Last year, which was one of his best for the trout business, Curt sold between three and four thousand trout to local restaurants and still was not able to keep up with demand. Curt has watched interest in local foods increase during his years at the Caledonia farmers’ markets, and in particular there are more requests than ever from local chefs for his fish. Unfortunately, this year has not been a good one for his trout because of heavy mink predation on their tanks this winter. His tanks normally produce 200 fish a week, but this summer Curt has only 200 total fish to ration to his customers over the next few months. This is the type of annual farming disaster that is predictably unpredictable, and a good example of why the Sjolanders are so diversified in their farming.
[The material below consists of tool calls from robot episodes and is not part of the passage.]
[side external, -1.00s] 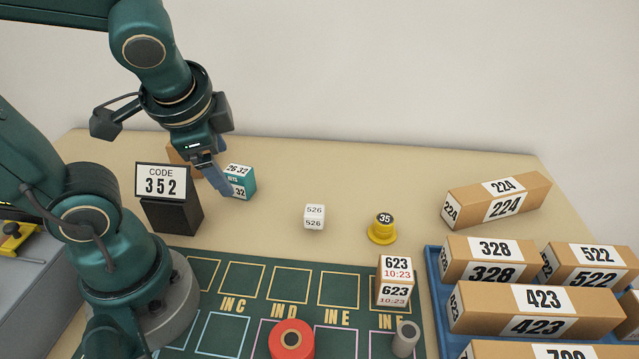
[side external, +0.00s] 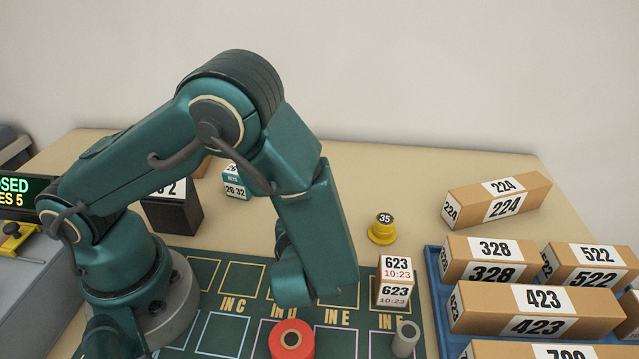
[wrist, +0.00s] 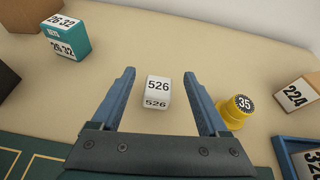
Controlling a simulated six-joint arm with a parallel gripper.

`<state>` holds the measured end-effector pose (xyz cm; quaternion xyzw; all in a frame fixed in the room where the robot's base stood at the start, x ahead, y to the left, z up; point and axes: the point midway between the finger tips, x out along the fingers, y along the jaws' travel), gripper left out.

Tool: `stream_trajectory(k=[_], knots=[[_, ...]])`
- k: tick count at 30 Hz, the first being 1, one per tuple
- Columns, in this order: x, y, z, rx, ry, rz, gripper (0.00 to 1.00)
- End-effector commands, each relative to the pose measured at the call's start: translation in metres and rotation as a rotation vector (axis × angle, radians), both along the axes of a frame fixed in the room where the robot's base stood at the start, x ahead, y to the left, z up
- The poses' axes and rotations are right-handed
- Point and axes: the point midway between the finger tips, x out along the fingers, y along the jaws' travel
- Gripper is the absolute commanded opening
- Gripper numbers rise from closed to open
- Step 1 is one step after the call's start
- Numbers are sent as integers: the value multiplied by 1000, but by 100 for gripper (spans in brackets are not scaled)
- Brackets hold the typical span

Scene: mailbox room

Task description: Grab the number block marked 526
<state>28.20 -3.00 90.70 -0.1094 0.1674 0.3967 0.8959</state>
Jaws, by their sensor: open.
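The white number block marked 526 (wrist: 157,92) sits on the tan table in the wrist view. My gripper (wrist: 158,84) is open, with one blue finger to the left of the block and one to the right. The block shows between the fingers, with gaps on both sides. I cannot tell from this view how far above or in front of the fingers it lies. In the side external view my arm hides the block and the gripper's fingers.
A yellow knob marked 35 (wrist: 235,109) stands just right of the right finger. The teal-and-white block (wrist: 66,39) is at the far left. A box marked 623 (side external: 394,283) and a red roll (side external: 291,340) are at the front. A box marked 224 (side external: 497,200) lies at right.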

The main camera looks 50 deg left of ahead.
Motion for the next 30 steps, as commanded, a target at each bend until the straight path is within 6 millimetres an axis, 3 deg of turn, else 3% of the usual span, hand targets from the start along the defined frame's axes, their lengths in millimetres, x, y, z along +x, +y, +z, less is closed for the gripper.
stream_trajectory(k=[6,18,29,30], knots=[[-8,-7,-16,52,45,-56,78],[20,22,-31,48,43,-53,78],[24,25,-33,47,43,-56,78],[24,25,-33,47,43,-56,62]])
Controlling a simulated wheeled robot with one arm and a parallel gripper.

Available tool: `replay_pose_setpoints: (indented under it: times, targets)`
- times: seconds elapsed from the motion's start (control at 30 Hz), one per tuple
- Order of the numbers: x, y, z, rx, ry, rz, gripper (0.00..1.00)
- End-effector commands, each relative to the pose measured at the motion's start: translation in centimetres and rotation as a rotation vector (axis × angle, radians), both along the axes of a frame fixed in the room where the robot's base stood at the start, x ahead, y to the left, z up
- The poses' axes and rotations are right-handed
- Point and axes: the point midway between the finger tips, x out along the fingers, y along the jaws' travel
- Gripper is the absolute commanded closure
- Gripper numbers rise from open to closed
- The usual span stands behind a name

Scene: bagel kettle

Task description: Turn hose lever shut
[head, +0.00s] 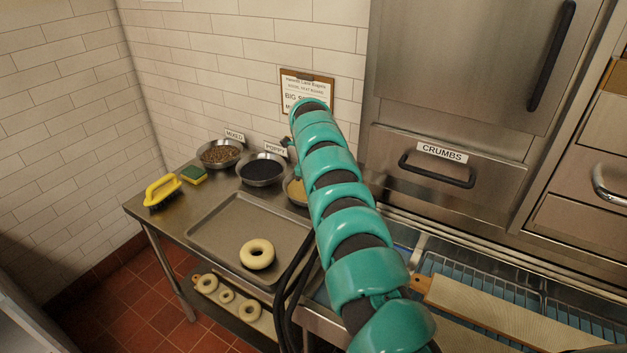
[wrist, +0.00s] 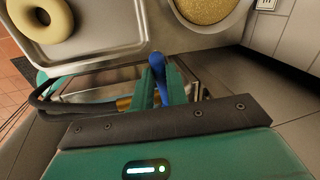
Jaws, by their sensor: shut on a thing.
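In the wrist view the blue hose lever (wrist: 157,68) stands between the green fingers of my gripper (wrist: 162,88), which are shut on it. A brass fitting (wrist: 124,104) shows just left of the fingers. Black hoses (wrist: 70,105) run off to the left from there. In the head view my teal arm hides the lever and my gripper; the black hoses (head: 288,290) show left of the arm. I cannot tell the lever's exact angle to the valve.
A tray (head: 213,228) with a bagel (head: 257,254) lies left of my arm. Bowls of mixed (head: 220,153) and poppy (head: 262,169) toppings stand behind it. A yellow brush (head: 162,190) is at the far left. A wooden board (head: 500,310) lies over racks at right.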

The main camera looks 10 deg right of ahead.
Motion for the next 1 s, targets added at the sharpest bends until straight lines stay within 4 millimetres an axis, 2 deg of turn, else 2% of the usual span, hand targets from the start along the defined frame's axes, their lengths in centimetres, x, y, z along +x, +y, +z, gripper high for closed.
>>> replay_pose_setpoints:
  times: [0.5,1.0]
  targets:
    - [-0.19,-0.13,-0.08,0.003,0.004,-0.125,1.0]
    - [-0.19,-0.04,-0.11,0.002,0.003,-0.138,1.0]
One of the unusual vegetables that Curtis raises is kohlrabi, a leafy vegetable in the cabbage and broccoli family. He recites for me the regular spiel he gives to his farmer’s market customers on how to prepare it: “There are three ways you can do it. Peel it, cube it up or slice it up thin, and boil it. Or you can thin slice and stir-fry. Your other option is to thin slice it and eat it raw in a salad.” The trout his eats is prepared simply. Most days Joan breads the fish and throws into the frying pan, but on special occasions she likes to bread it lightly, stuff the cavity with herbs, sprinkle it with a bit of white wine, and bake it in the oven. At Mountain Foot Farm, a delicious answer to a tasty question.